### Rows about robot tasks
----
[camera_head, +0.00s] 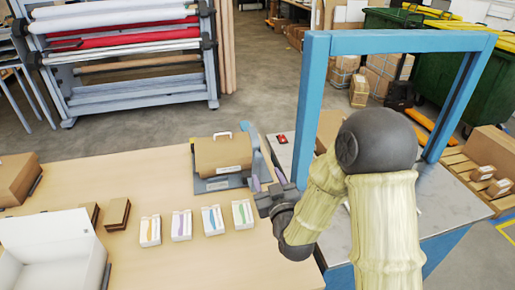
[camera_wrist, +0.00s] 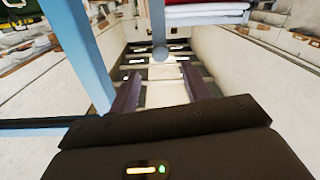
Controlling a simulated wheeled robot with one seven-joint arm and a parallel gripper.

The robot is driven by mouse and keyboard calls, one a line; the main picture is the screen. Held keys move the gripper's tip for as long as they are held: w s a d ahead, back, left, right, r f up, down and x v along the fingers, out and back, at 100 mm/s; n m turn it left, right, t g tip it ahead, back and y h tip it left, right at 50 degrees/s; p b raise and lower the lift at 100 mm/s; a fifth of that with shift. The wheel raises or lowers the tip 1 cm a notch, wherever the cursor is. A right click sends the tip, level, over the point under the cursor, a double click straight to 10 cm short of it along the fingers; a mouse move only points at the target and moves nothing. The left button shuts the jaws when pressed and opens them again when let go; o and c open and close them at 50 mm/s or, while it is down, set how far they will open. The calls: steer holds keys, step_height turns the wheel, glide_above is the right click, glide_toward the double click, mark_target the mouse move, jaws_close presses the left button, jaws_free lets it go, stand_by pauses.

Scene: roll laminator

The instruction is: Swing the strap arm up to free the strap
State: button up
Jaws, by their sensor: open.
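A brown box-shaped unit (camera_head: 222,154) with a white handle sits on a grey base on the wooden table. A grey-blue upright piece (camera_head: 254,142), which looks like the strap arm, stands at its right side. My gripper (camera_head: 267,181) is just in front of that piece, its purple fingers apart and empty. In the wrist view my gripper (camera_wrist: 160,88) is open, with a grey rod ending in a ball (camera_wrist: 160,54) ahead between the fingers. Whether this rod is the strap arm, I cannot tell for certain. I cannot make out the strap.
A blue frame (camera_head: 400,42) stands over the grey bench at the right; its post (camera_wrist: 80,50) is close on the left in the wrist view. Small white cartons (camera_head: 182,225) and an open white box (camera_head: 50,250) occupy the table's front left. A roll rack (camera_head: 130,50) stands behind.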

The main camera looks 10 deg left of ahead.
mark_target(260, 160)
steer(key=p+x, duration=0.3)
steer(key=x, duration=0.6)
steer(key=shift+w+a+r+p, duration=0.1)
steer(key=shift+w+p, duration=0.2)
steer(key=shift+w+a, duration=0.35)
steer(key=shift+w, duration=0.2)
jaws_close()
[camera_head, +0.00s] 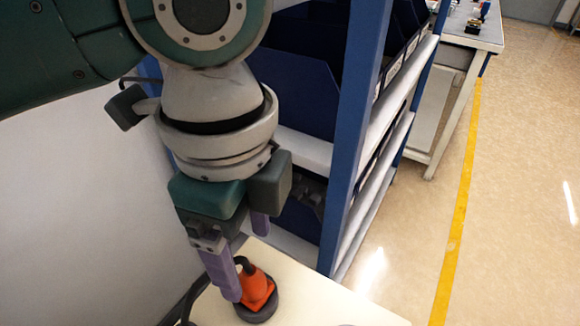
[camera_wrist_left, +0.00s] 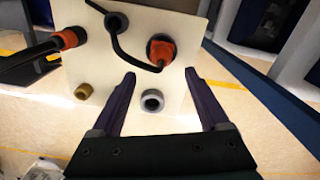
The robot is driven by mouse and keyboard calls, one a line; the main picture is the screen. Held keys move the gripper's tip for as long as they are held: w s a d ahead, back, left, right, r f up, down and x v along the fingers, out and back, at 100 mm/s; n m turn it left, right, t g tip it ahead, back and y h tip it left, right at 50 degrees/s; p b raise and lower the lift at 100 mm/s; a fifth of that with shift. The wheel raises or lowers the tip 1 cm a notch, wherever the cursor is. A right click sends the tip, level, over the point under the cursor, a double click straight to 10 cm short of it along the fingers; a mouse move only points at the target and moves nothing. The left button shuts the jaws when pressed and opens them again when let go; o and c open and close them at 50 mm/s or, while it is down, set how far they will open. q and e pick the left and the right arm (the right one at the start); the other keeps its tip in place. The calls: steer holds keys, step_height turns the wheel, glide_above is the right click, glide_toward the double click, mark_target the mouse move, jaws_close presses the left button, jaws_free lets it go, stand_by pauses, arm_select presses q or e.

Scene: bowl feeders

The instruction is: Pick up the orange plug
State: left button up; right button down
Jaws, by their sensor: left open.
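The orange plug (camera_head: 257,286) stands on a dark round base on a cream panel, low in the head view. In the left wrist view the orange plug (camera_wrist_left: 161,50) shows at the upper middle with a black cable running from it. My left gripper (camera_head: 246,266) is open, with purple fingers pointing down beside the plug. In the left wrist view the left gripper (camera_wrist_left: 159,73) has its fingers apart, with the plug beyond the tips and roughly between their lines. Nothing is held. One finger partly covers the plug in the head view. My right gripper is not in view.
The cream panel (camera_wrist_left: 107,60) also carries a grey ring (camera_wrist_left: 152,100), a brass fitting (camera_wrist_left: 83,91), a dark ring (camera_wrist_left: 116,22) and another orange-ended black connector (camera_wrist_left: 70,38). A blue shelf rack (camera_head: 352,130) stands close behind. Open floor (camera_head: 410,240) lies to the right.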

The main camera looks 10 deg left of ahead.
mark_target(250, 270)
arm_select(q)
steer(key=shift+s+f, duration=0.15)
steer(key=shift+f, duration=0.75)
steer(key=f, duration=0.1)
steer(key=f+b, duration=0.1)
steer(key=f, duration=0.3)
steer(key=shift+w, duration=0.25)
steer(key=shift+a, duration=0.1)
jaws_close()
----
Give back, word for word, only the lines above from the line holding "Scene: roll laminator" to the line holding "State: button up", both included.

Scene: roll laminator

The instruction is: Swing the strap arm up to free the strap
State: button up

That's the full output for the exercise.